§ Manipulation episode records
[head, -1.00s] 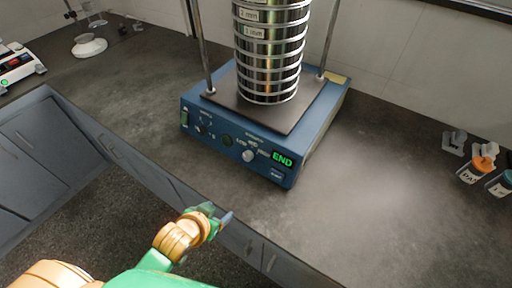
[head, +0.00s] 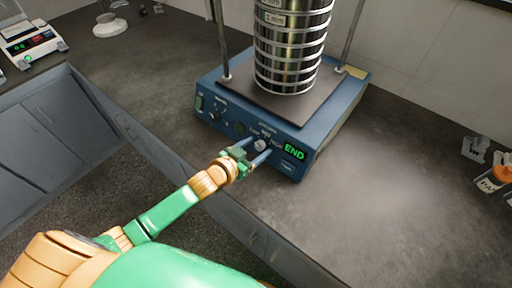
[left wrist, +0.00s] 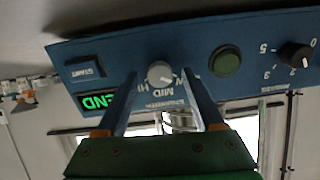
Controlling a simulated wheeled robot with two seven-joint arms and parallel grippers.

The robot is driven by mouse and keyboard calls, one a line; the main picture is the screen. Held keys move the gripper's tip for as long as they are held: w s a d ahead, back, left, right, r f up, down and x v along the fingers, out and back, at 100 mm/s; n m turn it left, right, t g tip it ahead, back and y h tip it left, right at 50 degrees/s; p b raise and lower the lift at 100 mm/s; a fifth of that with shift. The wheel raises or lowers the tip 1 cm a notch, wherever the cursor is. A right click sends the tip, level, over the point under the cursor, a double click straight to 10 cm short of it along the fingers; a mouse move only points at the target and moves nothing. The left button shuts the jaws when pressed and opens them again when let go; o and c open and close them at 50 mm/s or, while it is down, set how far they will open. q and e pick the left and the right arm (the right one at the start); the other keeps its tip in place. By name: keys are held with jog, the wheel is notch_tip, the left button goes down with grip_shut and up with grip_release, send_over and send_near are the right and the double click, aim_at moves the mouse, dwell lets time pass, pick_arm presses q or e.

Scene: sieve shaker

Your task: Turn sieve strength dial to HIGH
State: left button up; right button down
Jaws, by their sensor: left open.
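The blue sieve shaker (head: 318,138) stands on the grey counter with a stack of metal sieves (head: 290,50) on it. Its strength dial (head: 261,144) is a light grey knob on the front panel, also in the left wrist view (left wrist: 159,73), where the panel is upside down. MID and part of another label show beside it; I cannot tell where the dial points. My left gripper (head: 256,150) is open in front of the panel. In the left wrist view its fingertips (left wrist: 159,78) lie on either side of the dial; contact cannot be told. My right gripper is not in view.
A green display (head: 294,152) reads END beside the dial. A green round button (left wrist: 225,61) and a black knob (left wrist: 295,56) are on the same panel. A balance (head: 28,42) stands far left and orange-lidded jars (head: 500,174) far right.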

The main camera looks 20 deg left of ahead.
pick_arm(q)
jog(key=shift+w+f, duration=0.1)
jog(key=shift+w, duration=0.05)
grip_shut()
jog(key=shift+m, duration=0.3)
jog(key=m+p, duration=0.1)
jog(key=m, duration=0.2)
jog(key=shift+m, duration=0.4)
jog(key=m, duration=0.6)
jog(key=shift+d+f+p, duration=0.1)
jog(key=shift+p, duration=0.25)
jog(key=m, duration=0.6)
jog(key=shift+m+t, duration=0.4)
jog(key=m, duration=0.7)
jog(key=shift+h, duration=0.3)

--

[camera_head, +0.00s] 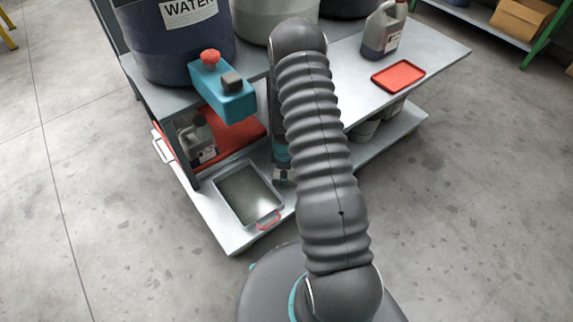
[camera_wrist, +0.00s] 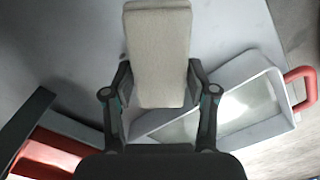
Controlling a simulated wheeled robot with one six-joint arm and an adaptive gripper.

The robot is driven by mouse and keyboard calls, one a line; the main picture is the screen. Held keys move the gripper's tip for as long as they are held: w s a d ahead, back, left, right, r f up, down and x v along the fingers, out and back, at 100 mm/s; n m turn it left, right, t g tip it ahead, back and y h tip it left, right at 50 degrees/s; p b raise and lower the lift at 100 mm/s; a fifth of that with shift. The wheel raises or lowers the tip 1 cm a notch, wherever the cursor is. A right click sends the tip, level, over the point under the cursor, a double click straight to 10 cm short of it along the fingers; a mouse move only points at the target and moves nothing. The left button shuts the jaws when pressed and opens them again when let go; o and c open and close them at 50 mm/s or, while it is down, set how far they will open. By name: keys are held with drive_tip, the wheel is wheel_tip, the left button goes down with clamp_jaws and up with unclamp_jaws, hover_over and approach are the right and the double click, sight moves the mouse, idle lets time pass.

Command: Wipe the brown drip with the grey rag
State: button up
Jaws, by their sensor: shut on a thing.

§ Your instructions
Beginning with the line above that contains "[left wrist, +0.00s]" and finishing with the line that contains "Controlling a simulated wheeled robot with two", print those lines exactly and only. Skip all pictures.

§ Written reply
[left wrist, +0.00s] 
Controlling a simulated wheeled robot with two seven-joint arms and parallel grippers.

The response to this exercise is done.